Di masa pemeliharaan ini, yang tidak kalah pentingnya juga pemberian mulsa berupa bahan organik dari jenis tanaman leguminosa. Untuk lebih meningkatkan mutu maka perlu dilakukan pemupukan mengingat tanaman kapulogo termasuk rakus akan unsur hara, sehingga pemupukan sangat diperlukan terutama sekali pupuk organik. Adapun cara dan jumlah pupuk yang diberikan adalah berdasarkan masa pertumbuhan TBM (Tanaman Belum Menghasilkan).
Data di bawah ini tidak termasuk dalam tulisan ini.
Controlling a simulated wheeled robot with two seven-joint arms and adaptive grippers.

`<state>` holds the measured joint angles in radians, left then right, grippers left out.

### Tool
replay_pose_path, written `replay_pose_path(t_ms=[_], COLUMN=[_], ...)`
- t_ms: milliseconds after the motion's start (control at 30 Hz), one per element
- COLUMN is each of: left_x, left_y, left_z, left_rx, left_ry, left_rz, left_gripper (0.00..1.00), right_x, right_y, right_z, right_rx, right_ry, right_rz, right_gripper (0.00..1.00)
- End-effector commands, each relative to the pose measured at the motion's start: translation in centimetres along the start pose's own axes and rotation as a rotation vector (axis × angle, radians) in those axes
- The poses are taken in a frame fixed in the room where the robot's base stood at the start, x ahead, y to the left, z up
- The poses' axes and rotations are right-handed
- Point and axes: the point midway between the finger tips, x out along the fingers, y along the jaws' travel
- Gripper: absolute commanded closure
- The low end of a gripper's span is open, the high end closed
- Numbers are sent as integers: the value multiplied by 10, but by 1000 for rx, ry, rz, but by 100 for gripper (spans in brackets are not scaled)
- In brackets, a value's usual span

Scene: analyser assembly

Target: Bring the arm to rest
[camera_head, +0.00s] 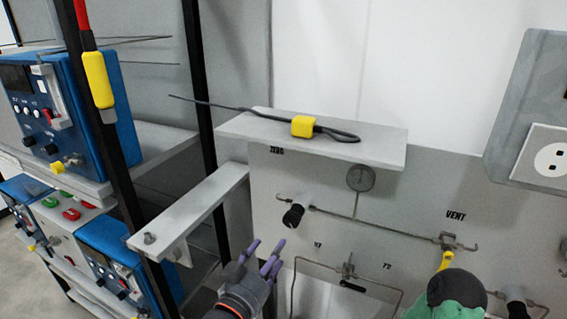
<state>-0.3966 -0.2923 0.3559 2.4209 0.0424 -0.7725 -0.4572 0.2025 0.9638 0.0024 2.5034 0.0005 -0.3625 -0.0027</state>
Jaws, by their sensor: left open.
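My left gripper (265,254) rises from the bottom edge, left of centre. It has a dark body and purple fingers, which are spread open with nothing between them. It is in front of the lower left part of the grey valve panel (400,210), below the black knob (293,215). I cannot tell from this view whether it touches the panel. My right gripper is not clearly seen.
A shelf (235,124) above the panel bears a dark cable with a yellow block (303,126). A grey bracket arm (195,208) juts out left of my gripper. Blue instruments (60,110) stand in a rack at left. A green-and-black rounded shape (455,292) is at bottom right.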

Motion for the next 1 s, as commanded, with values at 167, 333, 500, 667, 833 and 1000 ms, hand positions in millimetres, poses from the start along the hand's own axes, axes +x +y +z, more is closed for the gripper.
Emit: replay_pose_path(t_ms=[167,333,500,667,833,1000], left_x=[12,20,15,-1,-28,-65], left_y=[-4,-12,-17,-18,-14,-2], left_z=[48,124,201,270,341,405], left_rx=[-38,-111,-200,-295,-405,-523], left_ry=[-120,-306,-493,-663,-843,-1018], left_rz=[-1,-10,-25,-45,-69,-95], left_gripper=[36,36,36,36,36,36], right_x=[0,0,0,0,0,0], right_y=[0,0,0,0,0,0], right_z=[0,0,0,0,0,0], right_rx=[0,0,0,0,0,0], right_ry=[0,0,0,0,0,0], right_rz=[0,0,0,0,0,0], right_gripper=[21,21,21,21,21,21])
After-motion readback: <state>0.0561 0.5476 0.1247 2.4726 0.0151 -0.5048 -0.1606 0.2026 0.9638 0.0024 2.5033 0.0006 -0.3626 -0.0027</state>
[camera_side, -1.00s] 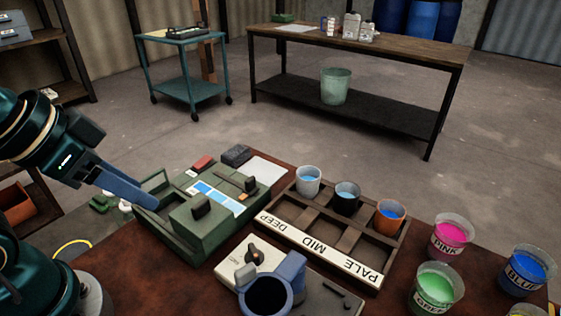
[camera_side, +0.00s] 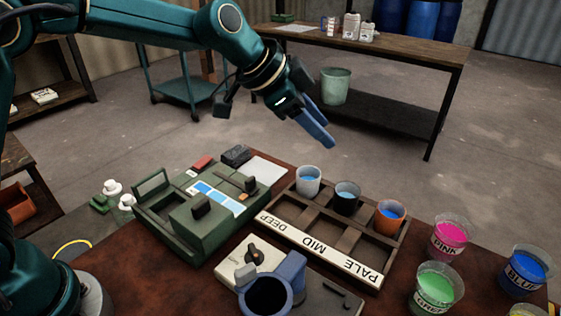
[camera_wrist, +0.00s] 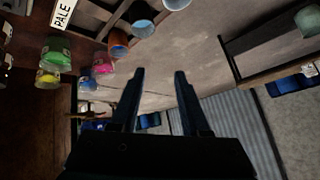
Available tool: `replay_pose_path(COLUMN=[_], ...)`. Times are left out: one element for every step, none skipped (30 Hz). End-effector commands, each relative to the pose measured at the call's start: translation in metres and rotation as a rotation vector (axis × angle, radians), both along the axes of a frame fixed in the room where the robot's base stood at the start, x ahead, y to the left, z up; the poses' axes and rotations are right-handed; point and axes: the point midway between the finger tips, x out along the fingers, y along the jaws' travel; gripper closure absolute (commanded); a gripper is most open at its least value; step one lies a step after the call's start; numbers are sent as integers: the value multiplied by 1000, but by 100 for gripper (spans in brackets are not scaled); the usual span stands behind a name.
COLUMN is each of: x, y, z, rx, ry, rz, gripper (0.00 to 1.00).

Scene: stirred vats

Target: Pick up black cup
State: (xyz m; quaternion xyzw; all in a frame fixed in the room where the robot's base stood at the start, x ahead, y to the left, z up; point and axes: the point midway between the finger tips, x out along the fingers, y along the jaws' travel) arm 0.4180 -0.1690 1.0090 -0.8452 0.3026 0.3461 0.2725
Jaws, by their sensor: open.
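The black cup (camera_side: 346,199) holds blue liquid and stands upright in the tray (camera_side: 372,274) in the side view. It is between a white cup (camera_side: 308,181) with blue liquid and an orange cup (camera_side: 390,217), also with blue liquid. My gripper (camera_side: 323,140) is above and behind the cups, pointing down and to the right, empty. In the wrist view my gripper (camera_wrist: 159,72) shows two separated fingers with nothing between them. The orange cup (camera_wrist: 118,43) shows there, with other cup tops at the upper edge.
Tubs of pink (camera_side: 451,238), green (camera_side: 436,288) and blue (camera_side: 527,270) liquid stand right of the tray. A green machine (camera_side: 206,226) sits to the left. A blue pot (camera_side: 272,285) is in front. The space above the cups is clear.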

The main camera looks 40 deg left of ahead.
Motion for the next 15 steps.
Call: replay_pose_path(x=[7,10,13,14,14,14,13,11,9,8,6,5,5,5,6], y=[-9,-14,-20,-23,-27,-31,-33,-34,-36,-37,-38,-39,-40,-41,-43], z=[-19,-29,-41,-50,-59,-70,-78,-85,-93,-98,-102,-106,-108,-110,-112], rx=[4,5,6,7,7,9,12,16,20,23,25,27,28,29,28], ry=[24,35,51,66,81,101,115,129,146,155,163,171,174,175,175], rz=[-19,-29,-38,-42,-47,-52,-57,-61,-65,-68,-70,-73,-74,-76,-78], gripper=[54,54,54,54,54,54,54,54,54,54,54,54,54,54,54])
Untuk pemupukan diberikan pada saat pengolahan tanah, dan pada saat penggemburan diluar rumpun sebanyak 1 – 1,5 kg pupuk kandang, pemupukan berikutnya setiap 3 bulan sekali. Bagi tanaman kapulaga yang sudah menghasilkan, pupuk kandang diberikan sebanyak 10 – 15 kg setiap rumpun dan pemberian selanjutnya disesuaikan dengan kondisi tanaman dan lingkungan.

PEMANENAN


Kapulogo dapat memberikan hasil setelah berumur 2 – 3 tahun. Kapulogo berbuah sepanjang tahun sehingga untuk pemanenan ini tidak menentu. Dalam pemanenan kapulogo dikenal istilah panen besar 4 kali dan panen kecil 4 kali yang berlangsung dalam 1 tahun secara berselang-seling. Tanaman dapat dipergunakan sampai umur 10 – 15 tahun. Hasil panen per hektar bisa mencapai 2 – 3 ton buah kering per tahun dan ini berlaku untuk tanaman yang sudah berumur belasan tahun.

Adapun syarat-syarat pemanenan kapulogo adalah buah harus dipanen sebelum benar-benar matang, bila dipanen terlalu matang atau kering, buah akan pecah dan warnanya juga kurang bagus. Waktu panen yang tepat adalah jika buah sudah berwarna merah kekuning-kuningan. 

Cara panen yaitu dengan memotong karangan bunga dibawah dompolan buah. Buah yang sudah dipanen kemudian dijemur sampai kering, sebaiknya jangan terkena sinar matahari langsung atau dikering anginkan.